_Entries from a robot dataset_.
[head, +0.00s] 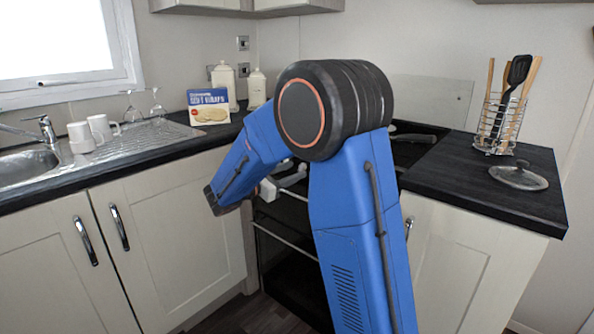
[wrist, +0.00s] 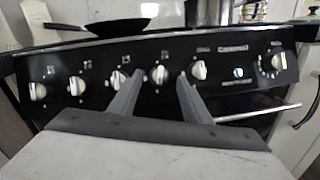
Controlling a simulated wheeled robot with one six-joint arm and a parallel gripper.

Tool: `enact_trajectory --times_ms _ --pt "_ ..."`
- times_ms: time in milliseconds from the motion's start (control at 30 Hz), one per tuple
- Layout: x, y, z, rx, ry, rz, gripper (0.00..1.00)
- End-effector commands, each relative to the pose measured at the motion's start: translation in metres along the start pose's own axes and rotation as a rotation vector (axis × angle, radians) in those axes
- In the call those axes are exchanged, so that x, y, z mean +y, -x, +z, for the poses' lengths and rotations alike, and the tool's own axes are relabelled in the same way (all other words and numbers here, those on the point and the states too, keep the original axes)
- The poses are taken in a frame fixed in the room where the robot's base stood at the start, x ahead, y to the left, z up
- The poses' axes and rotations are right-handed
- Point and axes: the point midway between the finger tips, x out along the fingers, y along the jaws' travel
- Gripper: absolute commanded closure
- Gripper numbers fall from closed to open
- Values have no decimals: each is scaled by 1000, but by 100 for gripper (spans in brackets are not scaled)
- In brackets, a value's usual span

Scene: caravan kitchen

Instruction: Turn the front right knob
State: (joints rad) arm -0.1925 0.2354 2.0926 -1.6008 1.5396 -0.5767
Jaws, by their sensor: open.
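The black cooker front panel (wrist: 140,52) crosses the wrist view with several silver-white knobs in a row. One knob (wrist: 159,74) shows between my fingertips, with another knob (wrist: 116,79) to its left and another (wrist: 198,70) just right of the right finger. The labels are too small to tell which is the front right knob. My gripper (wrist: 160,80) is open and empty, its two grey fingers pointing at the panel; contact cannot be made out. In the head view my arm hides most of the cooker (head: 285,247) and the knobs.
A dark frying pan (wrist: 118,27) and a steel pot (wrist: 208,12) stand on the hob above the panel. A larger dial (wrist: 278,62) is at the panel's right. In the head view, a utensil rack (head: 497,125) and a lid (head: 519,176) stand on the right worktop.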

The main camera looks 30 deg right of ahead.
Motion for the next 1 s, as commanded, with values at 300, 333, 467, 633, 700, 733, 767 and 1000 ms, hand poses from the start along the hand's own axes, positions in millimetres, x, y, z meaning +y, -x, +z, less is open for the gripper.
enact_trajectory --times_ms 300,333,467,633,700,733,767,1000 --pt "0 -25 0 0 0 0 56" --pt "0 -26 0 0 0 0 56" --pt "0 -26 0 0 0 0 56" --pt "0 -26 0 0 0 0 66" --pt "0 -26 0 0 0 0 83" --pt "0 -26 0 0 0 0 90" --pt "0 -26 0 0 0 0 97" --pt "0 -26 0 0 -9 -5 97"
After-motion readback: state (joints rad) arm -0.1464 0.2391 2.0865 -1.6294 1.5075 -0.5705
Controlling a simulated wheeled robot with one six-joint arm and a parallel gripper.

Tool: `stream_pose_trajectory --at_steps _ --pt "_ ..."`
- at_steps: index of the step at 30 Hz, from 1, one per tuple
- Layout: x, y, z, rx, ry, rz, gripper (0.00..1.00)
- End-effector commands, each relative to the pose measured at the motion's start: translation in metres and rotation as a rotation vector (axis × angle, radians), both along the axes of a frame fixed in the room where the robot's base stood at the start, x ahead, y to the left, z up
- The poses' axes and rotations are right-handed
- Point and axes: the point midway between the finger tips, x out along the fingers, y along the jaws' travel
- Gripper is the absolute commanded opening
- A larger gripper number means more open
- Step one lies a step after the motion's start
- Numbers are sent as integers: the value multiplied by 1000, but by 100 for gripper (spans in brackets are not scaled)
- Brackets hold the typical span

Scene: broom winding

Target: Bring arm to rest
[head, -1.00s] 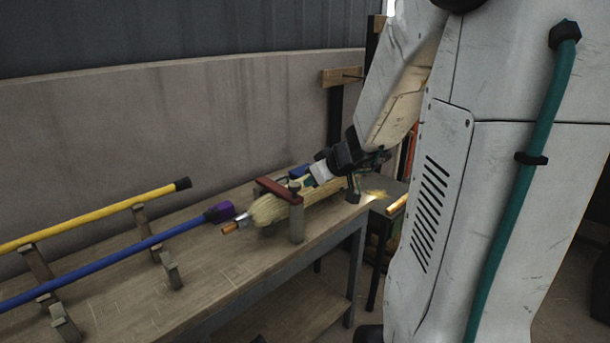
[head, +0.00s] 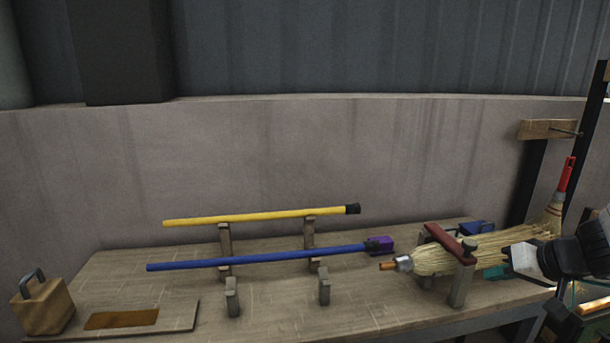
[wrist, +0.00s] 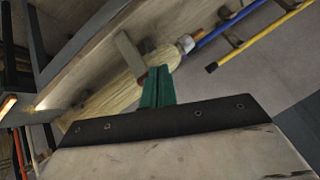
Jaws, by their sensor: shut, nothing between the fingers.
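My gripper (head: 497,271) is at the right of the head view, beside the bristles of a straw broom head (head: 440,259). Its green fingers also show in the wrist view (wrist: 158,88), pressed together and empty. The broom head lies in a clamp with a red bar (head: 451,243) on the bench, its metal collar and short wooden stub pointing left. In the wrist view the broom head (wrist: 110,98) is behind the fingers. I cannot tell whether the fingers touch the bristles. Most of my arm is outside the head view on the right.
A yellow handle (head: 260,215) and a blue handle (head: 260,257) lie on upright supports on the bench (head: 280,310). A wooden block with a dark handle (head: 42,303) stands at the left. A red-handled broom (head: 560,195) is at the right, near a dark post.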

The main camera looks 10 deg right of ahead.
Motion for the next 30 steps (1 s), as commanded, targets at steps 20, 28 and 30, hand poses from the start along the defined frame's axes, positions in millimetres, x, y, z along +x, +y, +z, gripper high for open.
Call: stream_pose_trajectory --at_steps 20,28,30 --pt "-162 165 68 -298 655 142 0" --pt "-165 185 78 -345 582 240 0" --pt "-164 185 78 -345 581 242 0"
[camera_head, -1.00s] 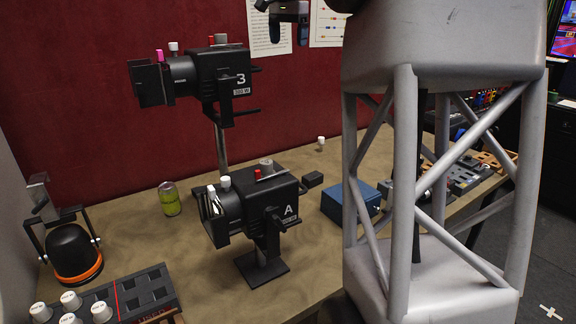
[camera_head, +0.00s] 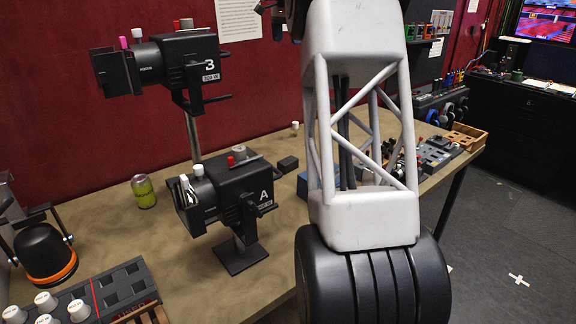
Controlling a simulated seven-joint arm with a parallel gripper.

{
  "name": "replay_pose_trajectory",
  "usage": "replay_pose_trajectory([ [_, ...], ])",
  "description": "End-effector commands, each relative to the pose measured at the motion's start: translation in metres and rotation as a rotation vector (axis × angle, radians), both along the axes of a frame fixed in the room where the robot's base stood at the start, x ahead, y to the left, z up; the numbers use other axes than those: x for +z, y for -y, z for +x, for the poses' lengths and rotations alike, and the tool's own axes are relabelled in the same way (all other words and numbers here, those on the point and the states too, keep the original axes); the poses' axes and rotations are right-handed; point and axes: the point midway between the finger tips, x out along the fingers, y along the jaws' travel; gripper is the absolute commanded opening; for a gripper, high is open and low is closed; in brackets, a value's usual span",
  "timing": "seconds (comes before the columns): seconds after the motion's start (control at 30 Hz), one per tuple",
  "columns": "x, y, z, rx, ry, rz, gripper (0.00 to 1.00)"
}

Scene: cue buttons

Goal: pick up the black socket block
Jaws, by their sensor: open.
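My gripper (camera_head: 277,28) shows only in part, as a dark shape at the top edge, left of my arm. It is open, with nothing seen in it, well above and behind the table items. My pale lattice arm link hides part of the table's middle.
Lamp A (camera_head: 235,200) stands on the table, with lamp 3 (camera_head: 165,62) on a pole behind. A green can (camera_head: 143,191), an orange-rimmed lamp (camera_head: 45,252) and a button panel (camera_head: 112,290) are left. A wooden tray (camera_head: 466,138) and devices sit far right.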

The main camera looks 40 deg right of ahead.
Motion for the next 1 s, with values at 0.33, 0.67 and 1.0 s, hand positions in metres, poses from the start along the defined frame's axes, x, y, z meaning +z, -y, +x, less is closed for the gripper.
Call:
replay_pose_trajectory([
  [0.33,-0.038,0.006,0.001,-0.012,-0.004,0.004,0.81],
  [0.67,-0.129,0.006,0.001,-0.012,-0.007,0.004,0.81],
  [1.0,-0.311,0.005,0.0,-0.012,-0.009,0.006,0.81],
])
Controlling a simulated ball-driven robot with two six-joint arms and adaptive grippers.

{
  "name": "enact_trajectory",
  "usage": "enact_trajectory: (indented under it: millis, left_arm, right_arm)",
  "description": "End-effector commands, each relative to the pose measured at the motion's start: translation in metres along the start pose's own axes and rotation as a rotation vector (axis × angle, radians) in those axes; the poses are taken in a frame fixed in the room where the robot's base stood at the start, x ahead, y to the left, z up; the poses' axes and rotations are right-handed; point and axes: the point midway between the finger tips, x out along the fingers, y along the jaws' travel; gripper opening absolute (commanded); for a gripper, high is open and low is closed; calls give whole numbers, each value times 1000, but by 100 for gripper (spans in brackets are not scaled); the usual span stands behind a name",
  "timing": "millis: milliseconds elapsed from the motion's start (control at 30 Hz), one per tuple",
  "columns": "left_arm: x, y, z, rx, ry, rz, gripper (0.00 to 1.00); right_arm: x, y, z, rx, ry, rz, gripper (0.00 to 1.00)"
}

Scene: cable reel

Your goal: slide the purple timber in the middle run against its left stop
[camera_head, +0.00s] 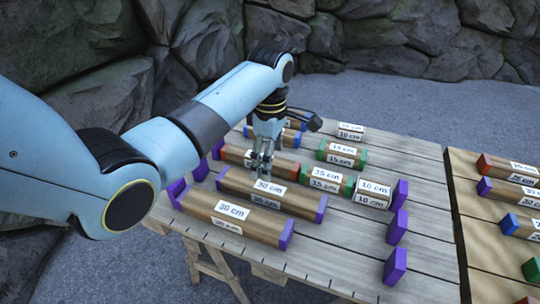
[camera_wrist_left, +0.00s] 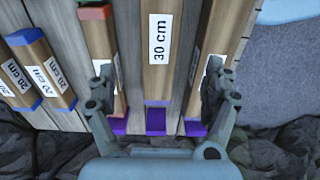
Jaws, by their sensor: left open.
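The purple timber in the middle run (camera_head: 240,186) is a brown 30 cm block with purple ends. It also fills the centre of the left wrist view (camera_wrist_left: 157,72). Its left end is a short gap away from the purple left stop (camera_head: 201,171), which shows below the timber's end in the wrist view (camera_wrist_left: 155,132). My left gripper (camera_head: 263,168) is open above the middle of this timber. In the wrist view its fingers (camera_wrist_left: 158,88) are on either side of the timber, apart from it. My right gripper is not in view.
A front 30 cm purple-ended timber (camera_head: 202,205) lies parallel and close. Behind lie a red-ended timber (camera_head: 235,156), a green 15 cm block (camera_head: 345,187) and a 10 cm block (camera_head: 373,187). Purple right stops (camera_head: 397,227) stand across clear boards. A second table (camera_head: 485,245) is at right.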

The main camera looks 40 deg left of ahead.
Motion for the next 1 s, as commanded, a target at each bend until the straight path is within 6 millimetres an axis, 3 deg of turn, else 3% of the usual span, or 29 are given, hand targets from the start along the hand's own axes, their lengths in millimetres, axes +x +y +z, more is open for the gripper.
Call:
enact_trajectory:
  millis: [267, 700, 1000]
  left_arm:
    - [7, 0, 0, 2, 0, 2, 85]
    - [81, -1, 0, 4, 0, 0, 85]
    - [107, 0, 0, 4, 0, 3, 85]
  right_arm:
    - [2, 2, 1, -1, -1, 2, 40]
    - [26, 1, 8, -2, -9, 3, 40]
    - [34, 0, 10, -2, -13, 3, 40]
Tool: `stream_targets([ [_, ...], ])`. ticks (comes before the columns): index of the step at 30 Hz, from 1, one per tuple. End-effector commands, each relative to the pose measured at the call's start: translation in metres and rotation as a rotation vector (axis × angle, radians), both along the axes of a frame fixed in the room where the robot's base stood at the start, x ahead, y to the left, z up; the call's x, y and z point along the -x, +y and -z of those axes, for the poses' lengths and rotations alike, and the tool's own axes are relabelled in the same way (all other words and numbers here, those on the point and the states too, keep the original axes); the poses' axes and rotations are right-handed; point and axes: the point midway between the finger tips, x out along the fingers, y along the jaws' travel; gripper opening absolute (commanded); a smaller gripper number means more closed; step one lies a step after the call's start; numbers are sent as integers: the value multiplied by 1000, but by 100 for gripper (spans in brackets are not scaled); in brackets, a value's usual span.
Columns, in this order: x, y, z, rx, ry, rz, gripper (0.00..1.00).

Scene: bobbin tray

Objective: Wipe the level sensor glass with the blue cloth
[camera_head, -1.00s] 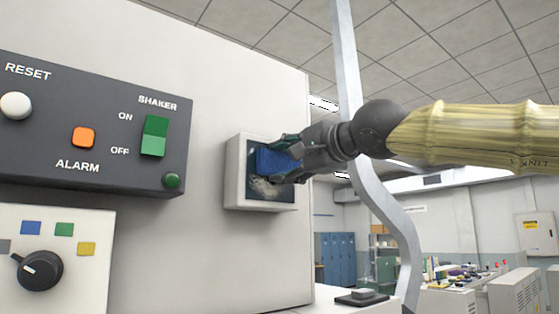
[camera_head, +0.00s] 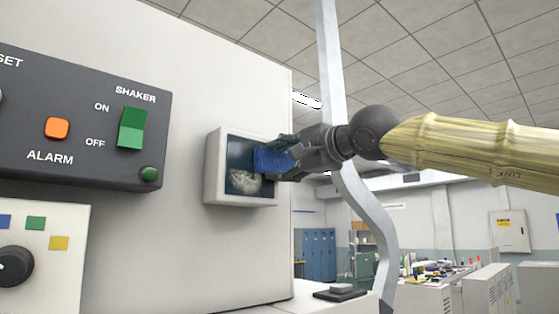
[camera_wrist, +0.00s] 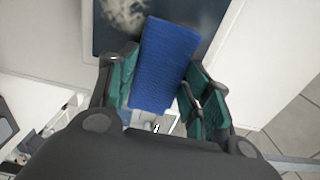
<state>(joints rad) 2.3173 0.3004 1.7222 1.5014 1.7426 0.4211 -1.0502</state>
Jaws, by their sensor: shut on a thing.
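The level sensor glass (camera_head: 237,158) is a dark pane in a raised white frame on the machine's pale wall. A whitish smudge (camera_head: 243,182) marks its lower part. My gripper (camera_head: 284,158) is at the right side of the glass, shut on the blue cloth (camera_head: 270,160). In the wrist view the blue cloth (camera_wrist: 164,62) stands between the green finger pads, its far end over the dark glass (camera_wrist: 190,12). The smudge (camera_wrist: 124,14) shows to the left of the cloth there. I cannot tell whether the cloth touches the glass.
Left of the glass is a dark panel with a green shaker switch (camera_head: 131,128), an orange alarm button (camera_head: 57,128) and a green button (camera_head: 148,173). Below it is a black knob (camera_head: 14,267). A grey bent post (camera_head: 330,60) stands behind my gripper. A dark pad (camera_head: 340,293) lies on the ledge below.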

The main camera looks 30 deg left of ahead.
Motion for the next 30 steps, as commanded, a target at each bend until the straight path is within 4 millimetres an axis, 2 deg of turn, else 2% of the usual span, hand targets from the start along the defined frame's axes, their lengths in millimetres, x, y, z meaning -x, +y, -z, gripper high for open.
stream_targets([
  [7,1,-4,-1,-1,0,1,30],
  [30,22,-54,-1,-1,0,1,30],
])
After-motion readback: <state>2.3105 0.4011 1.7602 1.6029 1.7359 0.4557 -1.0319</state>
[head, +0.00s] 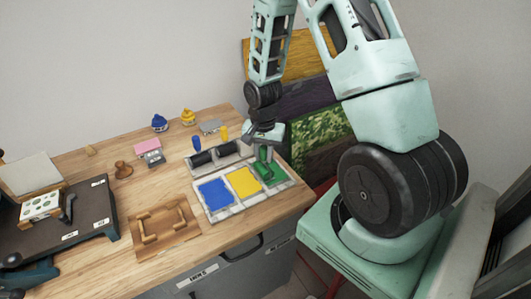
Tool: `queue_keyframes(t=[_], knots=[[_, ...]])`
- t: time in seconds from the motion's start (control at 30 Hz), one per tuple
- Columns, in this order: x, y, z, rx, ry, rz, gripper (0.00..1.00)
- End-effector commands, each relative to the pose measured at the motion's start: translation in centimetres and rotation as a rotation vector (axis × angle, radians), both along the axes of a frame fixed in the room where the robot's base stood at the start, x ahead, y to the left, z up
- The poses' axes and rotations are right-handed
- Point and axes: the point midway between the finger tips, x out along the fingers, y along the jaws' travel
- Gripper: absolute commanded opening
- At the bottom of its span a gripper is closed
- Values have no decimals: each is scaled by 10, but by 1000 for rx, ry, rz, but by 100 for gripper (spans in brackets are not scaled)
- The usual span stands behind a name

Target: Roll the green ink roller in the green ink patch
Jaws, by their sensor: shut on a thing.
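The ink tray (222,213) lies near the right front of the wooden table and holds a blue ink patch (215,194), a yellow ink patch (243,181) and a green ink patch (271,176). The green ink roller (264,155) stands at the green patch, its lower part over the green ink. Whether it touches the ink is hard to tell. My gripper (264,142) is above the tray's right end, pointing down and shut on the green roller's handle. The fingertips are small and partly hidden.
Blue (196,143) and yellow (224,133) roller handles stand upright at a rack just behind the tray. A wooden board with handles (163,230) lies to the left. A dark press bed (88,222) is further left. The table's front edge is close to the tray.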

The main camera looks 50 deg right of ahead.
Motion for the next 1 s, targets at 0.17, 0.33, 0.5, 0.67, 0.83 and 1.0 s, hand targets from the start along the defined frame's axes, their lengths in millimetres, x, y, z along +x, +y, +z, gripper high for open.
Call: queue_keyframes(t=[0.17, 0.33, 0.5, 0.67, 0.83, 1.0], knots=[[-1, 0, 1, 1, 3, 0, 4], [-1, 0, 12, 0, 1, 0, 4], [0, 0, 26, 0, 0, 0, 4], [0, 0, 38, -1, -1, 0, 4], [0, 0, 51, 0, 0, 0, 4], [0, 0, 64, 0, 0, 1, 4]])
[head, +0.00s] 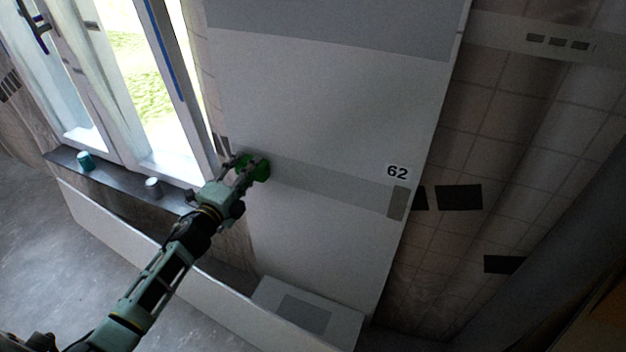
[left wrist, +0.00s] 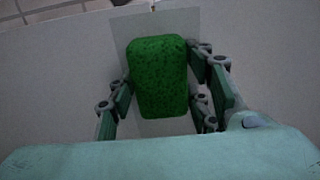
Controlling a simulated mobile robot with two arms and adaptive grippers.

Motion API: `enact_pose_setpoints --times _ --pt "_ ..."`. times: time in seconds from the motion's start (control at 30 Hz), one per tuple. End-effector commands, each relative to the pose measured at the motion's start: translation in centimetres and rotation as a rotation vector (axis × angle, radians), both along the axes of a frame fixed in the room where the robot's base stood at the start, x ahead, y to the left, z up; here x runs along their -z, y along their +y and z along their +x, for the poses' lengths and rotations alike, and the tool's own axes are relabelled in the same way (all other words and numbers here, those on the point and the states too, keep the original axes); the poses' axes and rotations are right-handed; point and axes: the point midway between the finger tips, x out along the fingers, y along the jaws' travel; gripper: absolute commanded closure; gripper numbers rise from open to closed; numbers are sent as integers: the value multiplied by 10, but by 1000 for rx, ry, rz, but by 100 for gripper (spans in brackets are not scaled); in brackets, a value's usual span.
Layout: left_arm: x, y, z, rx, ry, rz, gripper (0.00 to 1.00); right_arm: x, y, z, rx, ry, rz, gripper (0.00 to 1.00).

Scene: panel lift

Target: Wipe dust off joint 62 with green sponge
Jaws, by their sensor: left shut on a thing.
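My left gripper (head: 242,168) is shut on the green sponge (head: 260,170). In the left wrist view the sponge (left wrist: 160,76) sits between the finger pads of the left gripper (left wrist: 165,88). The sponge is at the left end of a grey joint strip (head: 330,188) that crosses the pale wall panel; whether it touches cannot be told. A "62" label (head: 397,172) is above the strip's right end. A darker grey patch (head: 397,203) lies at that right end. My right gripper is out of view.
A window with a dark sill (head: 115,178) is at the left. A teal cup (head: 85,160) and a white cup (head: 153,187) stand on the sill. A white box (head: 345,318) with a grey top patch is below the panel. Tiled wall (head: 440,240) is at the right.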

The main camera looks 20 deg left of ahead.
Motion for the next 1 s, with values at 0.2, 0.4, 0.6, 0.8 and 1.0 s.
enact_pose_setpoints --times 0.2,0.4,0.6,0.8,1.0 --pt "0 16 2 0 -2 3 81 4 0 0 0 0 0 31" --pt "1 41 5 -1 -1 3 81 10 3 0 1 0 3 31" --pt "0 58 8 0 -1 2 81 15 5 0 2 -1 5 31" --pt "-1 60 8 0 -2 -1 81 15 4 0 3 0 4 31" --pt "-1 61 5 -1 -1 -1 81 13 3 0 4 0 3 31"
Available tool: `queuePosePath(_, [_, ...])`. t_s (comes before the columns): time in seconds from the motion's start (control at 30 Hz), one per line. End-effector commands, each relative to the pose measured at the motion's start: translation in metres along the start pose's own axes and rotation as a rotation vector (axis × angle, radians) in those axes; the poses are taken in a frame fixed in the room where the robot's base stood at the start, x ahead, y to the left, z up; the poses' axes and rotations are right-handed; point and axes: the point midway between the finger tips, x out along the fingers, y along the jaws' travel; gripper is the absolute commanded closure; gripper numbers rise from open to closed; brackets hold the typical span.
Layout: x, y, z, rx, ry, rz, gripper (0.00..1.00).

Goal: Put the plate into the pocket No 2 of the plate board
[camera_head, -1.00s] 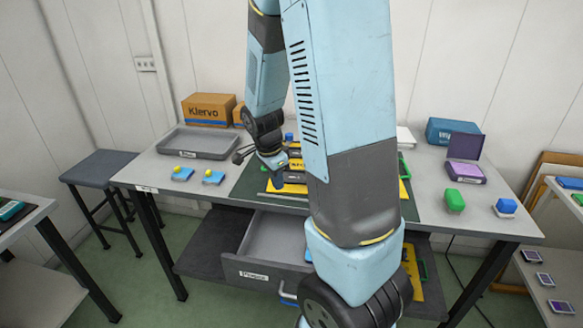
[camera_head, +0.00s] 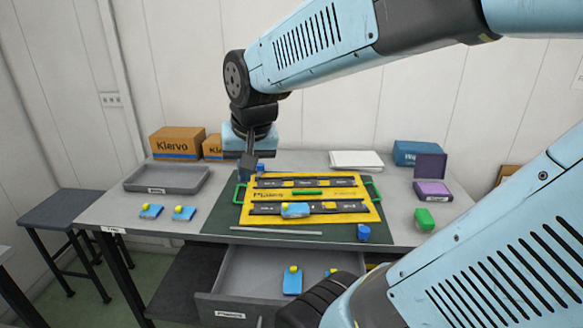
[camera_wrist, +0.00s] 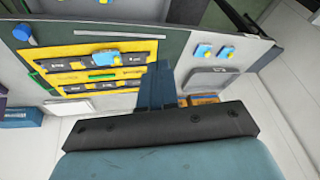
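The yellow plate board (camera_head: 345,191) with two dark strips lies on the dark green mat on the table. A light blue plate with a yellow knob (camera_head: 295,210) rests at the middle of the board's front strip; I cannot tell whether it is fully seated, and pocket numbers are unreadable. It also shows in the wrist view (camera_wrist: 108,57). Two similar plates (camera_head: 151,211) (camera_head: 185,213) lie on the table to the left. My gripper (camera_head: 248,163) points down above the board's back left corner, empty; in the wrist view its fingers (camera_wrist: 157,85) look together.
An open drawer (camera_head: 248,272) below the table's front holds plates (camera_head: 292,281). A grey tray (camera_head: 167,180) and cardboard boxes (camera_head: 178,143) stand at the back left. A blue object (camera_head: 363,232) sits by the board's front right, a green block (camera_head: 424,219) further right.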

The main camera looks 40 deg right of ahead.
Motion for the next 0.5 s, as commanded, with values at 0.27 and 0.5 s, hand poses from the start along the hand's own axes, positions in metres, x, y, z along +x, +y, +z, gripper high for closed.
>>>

_Exercise requirements_. Return only those lines of the records that contain the string "timing".

_Problem solution_.
  "timing": "seconds (comes before the columns): seconds after the motion's start (control at 30 Hz), one per tuple",
  "timing": "millis: milliseconds elapsed from the motion's start (control at 30 Hz), one per tuple",

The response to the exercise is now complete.